*DIRECTIVE*: Return all lines below containing the word "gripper".

========================

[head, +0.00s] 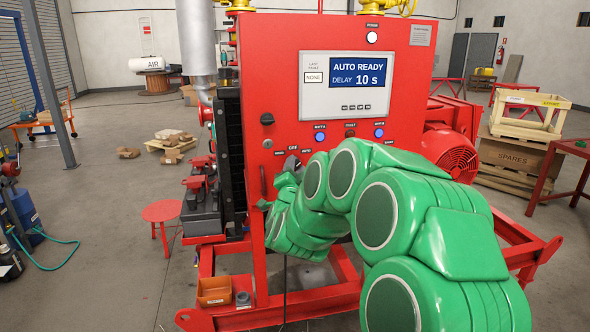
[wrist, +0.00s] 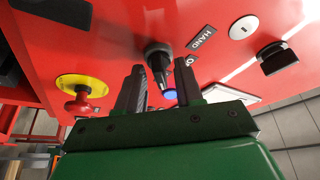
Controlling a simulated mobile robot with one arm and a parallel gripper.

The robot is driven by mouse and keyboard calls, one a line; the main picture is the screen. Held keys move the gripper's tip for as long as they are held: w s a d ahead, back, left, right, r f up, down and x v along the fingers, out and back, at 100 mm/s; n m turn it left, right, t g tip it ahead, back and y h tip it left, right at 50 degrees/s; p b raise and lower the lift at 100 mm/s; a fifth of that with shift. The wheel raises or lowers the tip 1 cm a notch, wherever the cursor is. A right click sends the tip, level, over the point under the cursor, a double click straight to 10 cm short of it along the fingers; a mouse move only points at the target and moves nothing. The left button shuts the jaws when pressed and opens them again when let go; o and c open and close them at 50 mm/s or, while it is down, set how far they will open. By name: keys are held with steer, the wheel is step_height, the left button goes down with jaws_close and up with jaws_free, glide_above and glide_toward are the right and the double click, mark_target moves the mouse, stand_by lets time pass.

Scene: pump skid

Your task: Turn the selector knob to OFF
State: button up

========================

*ANSWER TO THIS PROBLEM*:
Controlling a simulated mobile robot with one arm and a parallel gripper.
The robot is driven by mouse and keyboard calls, one a line; the main picture is the screen. Held keys move the gripper's tip for as long as they are held: w s a d ahead, back, left, right, r f up, down and x v along the fingers, out and back, at 100 mm/s; n m turn it left, right, t g tip it ahead, back and y h tip it left, right at 50 degrees/s; p b raise and lower the lift at 100 mm/s; a fifth of that with shift. The wheel raises or lowers the tip 1 cm a notch, wherever the cursor is. A right click sends the tip, level, over the point under the cursor, a double click straight to 10 cm short of it along the fingers; a mouse move only points at the target and moves nothing. The left button shuts the jaws when pressed and opens them again when let go; o and c open and close them at 50 mm/s or, while it is down, set how far they will open. By name: keys are held with steer, the wheel is step_height, the left button goes down with jaws_close and up with jaws_free, glide_above and glide_toward are the right and the double click, mark_target moves the mouse, stand_by lets time pass.

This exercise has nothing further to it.